それを機にタロットカードも自分でデザインし、商品化してネットショップで売り出し始めました。ありがたいことに、初心者の占い師でも使いやすく、デザインが良いと評判になっています。このように、好きなことをやっていく先に自分らしい生き方が実現すればいいなと思うようになりました。
今は、収入をはるかに得ていた時代にはなかった自由を感じながら生きています。周りからの評価を手放して、すごく楽になったのです。主婦の方でも、旦那にこう思われたいからパートにいかないといけない、ママ友の目があるから自由に意見してはいけないなど、自分を枠にはめてしまうことって意外と多いと思うんです。
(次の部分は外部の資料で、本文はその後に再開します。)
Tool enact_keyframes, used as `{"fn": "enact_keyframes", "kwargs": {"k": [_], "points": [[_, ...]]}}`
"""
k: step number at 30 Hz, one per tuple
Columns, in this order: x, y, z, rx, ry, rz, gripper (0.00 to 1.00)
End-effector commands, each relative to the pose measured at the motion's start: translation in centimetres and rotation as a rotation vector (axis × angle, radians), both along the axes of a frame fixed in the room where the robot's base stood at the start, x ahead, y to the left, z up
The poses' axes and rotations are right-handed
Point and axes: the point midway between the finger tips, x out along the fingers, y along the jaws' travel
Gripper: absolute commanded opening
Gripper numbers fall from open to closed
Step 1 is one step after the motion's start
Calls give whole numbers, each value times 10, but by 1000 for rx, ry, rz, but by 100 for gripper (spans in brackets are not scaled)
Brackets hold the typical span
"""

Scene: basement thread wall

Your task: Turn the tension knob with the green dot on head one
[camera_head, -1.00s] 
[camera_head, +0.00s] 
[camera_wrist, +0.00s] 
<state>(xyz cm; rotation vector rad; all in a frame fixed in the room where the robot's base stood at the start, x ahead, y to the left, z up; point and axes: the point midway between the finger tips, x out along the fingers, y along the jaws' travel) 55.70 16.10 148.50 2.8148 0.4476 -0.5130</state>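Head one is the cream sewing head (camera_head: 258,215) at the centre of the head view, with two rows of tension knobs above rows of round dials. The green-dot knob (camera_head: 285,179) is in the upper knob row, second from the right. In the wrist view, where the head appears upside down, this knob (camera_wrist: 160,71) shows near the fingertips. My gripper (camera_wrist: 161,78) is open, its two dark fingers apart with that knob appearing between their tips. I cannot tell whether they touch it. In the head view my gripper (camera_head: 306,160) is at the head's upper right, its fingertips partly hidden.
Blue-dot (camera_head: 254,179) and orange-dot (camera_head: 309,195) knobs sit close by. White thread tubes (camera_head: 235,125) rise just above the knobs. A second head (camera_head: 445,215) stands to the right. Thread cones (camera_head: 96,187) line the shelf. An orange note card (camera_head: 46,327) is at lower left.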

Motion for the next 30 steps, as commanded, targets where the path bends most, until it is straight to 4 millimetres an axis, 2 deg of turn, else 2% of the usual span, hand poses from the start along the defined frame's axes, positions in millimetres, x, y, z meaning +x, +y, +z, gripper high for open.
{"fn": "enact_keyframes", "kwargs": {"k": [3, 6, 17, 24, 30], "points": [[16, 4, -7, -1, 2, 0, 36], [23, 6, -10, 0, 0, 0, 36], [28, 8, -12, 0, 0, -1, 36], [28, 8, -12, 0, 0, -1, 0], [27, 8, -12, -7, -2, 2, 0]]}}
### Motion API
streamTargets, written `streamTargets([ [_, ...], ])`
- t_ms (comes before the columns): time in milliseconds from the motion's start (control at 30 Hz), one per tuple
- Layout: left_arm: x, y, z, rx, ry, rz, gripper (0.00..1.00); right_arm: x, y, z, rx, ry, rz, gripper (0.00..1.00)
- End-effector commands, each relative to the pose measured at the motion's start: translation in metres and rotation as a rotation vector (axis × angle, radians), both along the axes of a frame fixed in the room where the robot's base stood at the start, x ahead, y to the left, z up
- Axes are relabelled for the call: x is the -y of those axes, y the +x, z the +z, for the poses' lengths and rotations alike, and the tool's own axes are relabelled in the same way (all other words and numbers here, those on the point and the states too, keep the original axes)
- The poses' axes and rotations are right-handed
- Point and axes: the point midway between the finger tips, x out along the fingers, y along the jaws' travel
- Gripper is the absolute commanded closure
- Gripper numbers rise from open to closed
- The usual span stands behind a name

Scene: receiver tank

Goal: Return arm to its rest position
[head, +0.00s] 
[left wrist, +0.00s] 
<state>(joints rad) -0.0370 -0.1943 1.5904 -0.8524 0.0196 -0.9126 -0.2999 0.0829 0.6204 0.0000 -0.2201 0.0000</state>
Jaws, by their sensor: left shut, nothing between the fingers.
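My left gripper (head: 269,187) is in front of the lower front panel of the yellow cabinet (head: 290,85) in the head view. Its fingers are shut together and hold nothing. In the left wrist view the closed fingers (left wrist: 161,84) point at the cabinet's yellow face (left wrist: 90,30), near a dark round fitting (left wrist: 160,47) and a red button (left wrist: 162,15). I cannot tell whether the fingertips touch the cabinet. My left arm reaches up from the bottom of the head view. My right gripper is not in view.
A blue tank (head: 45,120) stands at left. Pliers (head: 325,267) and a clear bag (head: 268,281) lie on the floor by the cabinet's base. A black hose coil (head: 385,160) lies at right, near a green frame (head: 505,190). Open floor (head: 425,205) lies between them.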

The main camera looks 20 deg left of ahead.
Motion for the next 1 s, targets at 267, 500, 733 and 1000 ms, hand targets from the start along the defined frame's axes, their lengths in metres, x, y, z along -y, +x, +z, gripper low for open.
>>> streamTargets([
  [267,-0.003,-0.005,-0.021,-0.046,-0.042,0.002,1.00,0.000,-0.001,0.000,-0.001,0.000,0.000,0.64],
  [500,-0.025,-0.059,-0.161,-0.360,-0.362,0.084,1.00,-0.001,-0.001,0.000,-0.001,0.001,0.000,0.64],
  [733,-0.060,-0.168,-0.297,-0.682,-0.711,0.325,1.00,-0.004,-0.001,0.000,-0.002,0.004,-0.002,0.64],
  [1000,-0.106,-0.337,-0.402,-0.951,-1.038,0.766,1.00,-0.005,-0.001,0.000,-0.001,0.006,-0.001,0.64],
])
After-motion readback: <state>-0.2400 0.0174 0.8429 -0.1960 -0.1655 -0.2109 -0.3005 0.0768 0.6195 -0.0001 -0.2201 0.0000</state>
それに、社会に繋がっていないと評価されていない気がする、転職したいけど踏み切れないなど...、知らない間にどこかで自分を枠にはめてはいませんか?もし、自分が傷つく環境なら手放してみましょう。自分を大切にしない状況を選んでいるのも自分です。楽しめることに向かって生きていけばいいことあるなと、何もかもを手放した私が胸を張って言えます。
昔、職場にマウントを取ってくる男性がいました。その人と働くのが嫌だなと感じていましたが、いざその男性を観察していくと、奥さんも子どももいて...きっと生活も私より大変だなと。単身で稼いでいる私が自由に思えて、彼は私をやっかんでいたんです。そうやって引いて見るようになると、私をマウントすることでしか優越感を得られない、かわいそうな人なんだなと思えるようになりました。
このように自分のマインドや視点、視座を変えてみるのも、自分を楽にさせる一つの手だと思います。ついつい、働くことはお金のためだと思いがちですが、実際に稼いでみて気付きました。幸せとお金は比例しないと。自分を見つめながら、心地よく過ごすことが幸せな人生に繋がっているということです。
まとめ
終始笑いの絶えない取材となりました。それほど高橋さんの話術は巧みでインタビューするこちら側が引き込まれていました。また、人の目を気にしないで生きるとおっしゃる高橋さんからは人と違うことに「何がいけないの?」という強さを感じ、人と違うことを気にしてしまう私にとって目から鱗な言葉をいただきました。そんな人生の先輩を見習い、私も生きていきたいと思いました。